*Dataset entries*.
• • • • • • •
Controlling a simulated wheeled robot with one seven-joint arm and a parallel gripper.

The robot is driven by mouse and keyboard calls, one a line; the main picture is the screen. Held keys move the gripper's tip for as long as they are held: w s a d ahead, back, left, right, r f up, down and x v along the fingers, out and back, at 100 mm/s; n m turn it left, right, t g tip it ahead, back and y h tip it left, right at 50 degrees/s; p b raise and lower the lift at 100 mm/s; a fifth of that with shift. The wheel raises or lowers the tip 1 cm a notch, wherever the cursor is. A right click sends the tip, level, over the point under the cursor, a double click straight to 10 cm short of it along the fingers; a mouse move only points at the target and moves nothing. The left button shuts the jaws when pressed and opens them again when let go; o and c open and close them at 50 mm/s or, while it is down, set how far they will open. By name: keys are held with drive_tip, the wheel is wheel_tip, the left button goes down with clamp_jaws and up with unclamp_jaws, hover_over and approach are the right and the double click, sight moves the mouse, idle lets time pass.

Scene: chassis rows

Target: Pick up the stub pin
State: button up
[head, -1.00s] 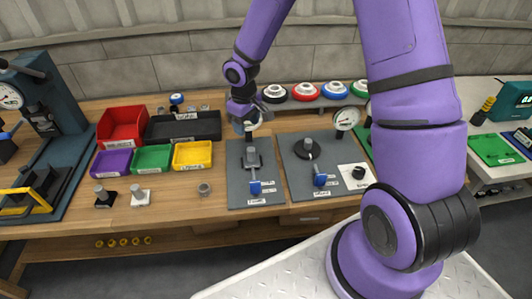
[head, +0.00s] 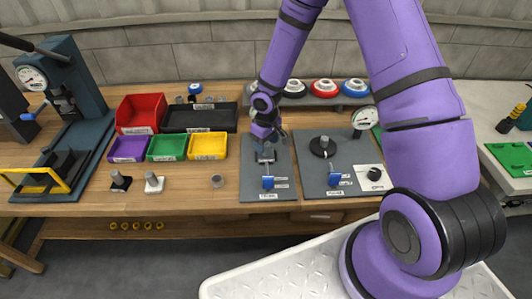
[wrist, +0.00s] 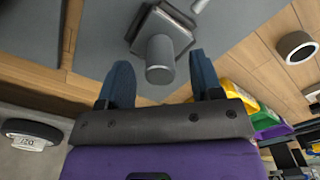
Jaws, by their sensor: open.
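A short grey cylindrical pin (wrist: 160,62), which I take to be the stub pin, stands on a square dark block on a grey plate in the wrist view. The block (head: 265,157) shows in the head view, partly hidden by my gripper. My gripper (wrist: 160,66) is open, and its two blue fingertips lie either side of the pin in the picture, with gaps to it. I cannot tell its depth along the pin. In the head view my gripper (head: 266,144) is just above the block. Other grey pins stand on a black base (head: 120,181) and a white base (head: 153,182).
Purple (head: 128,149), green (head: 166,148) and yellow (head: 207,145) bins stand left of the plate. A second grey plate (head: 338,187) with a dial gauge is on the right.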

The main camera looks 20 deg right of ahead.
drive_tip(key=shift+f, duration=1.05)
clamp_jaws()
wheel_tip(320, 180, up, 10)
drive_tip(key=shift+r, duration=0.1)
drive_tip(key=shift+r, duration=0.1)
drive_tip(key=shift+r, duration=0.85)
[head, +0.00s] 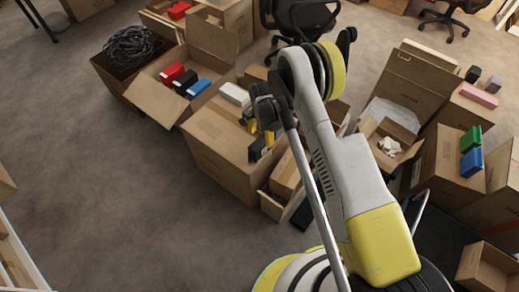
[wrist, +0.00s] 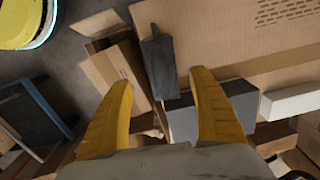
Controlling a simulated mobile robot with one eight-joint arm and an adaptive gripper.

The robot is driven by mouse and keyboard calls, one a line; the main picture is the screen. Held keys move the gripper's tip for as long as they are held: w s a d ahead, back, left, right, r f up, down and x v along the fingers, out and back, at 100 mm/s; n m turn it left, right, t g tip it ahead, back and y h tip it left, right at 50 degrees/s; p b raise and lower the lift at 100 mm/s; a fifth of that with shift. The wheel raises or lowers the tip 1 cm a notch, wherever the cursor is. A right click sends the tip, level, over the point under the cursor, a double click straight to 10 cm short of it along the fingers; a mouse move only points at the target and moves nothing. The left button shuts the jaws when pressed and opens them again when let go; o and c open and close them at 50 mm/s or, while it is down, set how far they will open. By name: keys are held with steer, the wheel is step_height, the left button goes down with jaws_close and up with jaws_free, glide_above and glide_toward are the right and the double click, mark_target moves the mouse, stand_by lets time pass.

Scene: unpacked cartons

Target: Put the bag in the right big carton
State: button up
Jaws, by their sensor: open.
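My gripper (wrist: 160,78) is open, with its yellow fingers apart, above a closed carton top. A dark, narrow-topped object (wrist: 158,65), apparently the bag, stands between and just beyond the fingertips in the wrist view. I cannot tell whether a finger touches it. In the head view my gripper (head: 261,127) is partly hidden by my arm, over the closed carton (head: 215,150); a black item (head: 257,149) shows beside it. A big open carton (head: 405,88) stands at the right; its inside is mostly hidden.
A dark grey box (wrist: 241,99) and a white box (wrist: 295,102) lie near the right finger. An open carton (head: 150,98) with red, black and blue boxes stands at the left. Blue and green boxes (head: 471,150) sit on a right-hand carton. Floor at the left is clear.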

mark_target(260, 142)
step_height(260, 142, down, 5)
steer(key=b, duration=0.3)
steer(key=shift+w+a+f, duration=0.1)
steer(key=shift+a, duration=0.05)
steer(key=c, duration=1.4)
• • • • • • •
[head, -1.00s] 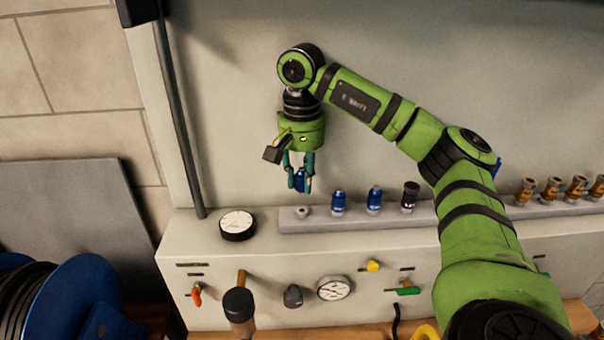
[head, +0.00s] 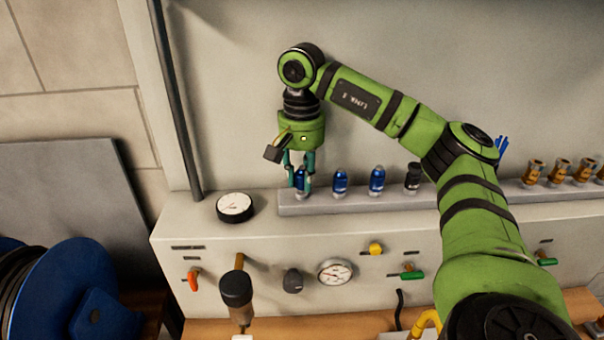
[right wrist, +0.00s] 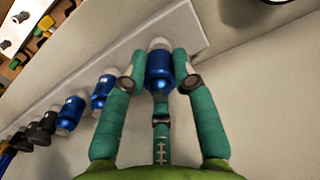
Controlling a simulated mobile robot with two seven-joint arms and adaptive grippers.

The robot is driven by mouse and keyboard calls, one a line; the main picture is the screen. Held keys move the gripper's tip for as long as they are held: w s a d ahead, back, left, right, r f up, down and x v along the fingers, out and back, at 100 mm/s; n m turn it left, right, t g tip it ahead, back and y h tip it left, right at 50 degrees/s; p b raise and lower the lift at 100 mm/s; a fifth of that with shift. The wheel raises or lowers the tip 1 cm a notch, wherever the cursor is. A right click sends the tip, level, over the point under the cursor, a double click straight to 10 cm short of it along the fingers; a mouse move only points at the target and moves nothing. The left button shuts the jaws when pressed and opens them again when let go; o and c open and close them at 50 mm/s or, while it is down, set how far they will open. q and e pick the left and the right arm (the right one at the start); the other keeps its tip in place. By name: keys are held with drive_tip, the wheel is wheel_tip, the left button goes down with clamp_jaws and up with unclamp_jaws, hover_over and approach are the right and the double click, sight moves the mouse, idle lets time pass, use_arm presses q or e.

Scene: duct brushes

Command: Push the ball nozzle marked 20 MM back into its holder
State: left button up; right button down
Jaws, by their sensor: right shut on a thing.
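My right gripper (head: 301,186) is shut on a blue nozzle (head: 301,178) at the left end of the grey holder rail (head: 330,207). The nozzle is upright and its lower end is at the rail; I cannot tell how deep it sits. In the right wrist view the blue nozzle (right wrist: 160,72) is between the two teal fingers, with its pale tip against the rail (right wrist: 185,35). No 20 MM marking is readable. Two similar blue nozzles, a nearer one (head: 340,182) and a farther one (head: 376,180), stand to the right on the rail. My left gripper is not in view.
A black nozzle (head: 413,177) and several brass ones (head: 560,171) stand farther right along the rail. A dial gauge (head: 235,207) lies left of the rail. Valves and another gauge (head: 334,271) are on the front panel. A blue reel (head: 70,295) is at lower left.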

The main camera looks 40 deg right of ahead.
• • • • • • •
Start at the line with "[right wrist, +0.00s]", stop at the line with "presses q or e.", both lines included, and repeat that span exactly without its pictures.

*Expected answer*.
[right wrist, +0.00s] 
Controlling a simulated mobile robot with two seven-joint arms and adaptive grippers.

The robot is driven by mouse and keyboard calls, one a line; the main picture is the screen. Held keys move the gripper's tip for as long as they are held: w s a d ahead, back, left, right, r f up, down and x v along the fingers, out and back, at 100 mm/s; n m turn it left, right, t g tip it ahead, back and y h tip it left, right at 50 degrees/s; p b raise and lower the lift at 100 mm/s; a fifth of that with shift. The wheel raises or lowers the tip 1 cm a notch, wherever the cursor is. A right click sends the tip, level, over the point under the cursor, a double click straight to 10 cm short of it along the fingers; a mouse move only points at the target and moves nothing. The left button shuts the jaws when pressed and opens them again when let go; o and c open and close them at 50 mm/s or, while it is down, set how far they will open. q and e pick the left and the right arm (the right one at the start); the other keeps its tip in place. By name: keys are held with drive_tip, the wheel is wheel_tip, the left button goes down with clamp_jaws and up with unclamp_jaws, hover_over and approach are the right and the double click, sight moves the mouse, idle lets time pass, use_arm presses q or e.

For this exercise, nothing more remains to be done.